All four of our farmers should be harvesting corn by now. Instead, they still have soybeans in the field, and the weather is going from bad to worse. There’s more rain in the forecast, and snow. “We’ve got soybeans sitting in water,” Scott reports. Charlie Johnson has already contacted his insurance agent about writing part of his soybean crop off as a weather disaster. “If I have to let the beans go, they’ll pay me $11 a bushel on my loss, but my contract [with an organic soy milk processor] is for $20 a bushel if I can get them combined.” Twenty dollars a bushel for Charlie’s organic soybeans is a whopping premium, more than 100 percent higher than the current market price for non-organic beans on the Chicago Board of Trade.
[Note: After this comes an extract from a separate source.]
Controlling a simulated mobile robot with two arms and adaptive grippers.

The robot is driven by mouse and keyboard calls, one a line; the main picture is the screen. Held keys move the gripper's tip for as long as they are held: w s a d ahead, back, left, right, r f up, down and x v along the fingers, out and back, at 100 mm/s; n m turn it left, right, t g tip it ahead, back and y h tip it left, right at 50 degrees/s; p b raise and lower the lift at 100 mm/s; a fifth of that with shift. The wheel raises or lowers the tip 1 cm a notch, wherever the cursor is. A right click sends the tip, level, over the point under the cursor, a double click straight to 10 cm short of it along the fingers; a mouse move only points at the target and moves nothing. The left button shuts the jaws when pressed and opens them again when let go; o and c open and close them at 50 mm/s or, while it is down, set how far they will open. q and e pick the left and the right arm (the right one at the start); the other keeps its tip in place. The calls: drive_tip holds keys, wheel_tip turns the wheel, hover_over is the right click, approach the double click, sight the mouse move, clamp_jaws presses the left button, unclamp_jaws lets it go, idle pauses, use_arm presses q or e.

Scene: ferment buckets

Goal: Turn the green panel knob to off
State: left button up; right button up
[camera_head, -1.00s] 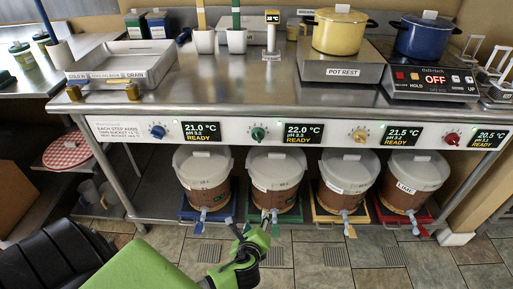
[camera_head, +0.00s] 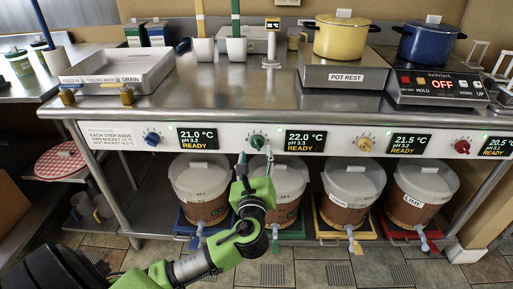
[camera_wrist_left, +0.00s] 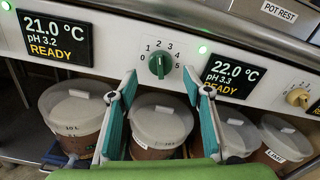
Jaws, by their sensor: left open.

But he has to be able to get the beans harvested, and with more weather bearing down on him, Charlie sits around the machine shop, frustrated. “The combine and tractor and cart are just sitting there, right by the barn door, waiting for good weather.”

As befits his personality, Dale Hargens is relentless. His campaign for the South Dakota State Senate is going full throttle. He spends most nights at campaign events. He’s behind on the soybean harvest. But early Saturday morning he decides to combine the edges of his corn fields, “just to get some real numbers” for the pending harvest. He is all smiles. “There’s at least 150 bushels an acre out there. But it’s still too wet.” Grain dealers, and ethanol plants, don’t like corn to be any wetter than 16 or 17 percent; Dale’s is over 20 percent. He stores his morning haul in a huge sausage-like, expandable plastic tube for use on the farm as cattle feed this winter, then climbs out of his tractor, puts all his anxieties aside for the day, and engages in the great, iconic cultural event of the South Dakota harvest season: the opening of pheasant season.

Down the road, Jim Lutter is trying to squeeze a little cash profit out of opening day. Like hundreds of South Dakota farmers, Jim charges a fee for out-of-state hunters to stay in his small lodge, enjoy the luxury of home-cooked meals for a few days, and hunt his land. Over the course of the last decade, pheasant hunting has grown into an economic boon for South Dakota farmers. Last year alone 180,000 hunters (100,000 from out of state) shot over two million pheasants and poured almost $220 million into South Dakota’s tourism and farm economy.

Dale’s approach is more traditional. The opening-day hunt is for family and friends only. His older brother drives in from Custer, his sister’s family arrives from Rapid City, extended family from Washington state, friends from Huron and Sioux Falls. Twenty-five hunters are gathered in the front yard of the farm house, decked out in flaming, day-glow orange. Everyone is impatient. This is a moment they anticipate for a whole year, their chance to reconnect with the family farm. Dale is matter-of-fact, almost indifferent. Maybe he’s thinking about the soybeans sitting in the field. He doesn’t even bother to dress the part of the hunter, just grabs his shotgun and takes the lead.

The corn is eight feet high, almost impossible to walk through, treacherous to shoot in. The birds run ahead, fake flight, sprint between the rows, double back behind the hurried hunters. Some birds are pushed to the ends of the fields where they finally take to the air and meet a thunderous wave of shot. All day long the family moves from field to field, repeating the hunt, and at day’s end 60 birds are piled in the back of a pickup truck. With the sun sinking, they are gutted, cleaned, and taken to the home of Dale’s mother, where a feast is prepared. In the dark, I lose track of Dale. Everyone is exhausted. Dale is nowhere to be found. “Where is he?” I ask his daughter and business partner, Andrea. “He went out to combine soybeans.” “But it’s dark.” “Yeah, the combine has lights.”

On Wednesday the first snow of the season blankets eastern South Dakota. It melts in a few hours but portends a hard week ahead. “These are the worst kind of days.” Charlie Johnson remarks from his kitchen table. “I can’t even go outside and do chores.”